Given problem
Repeat every line below exactly as it reads.

============

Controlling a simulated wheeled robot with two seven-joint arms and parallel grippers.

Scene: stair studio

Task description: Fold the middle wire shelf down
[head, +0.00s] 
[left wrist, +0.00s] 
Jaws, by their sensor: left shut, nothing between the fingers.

============

Completed exercise
Controlling a simulated wheeled robot with two seven-joint arms and parallel grippers.

Scene: stair studio

Task description: Fold the middle wire shelf down
[head, +0.00s] 
[left wrist, +0.00s] 
Jaws, by their sensor: left shut, nothing between the fingers.

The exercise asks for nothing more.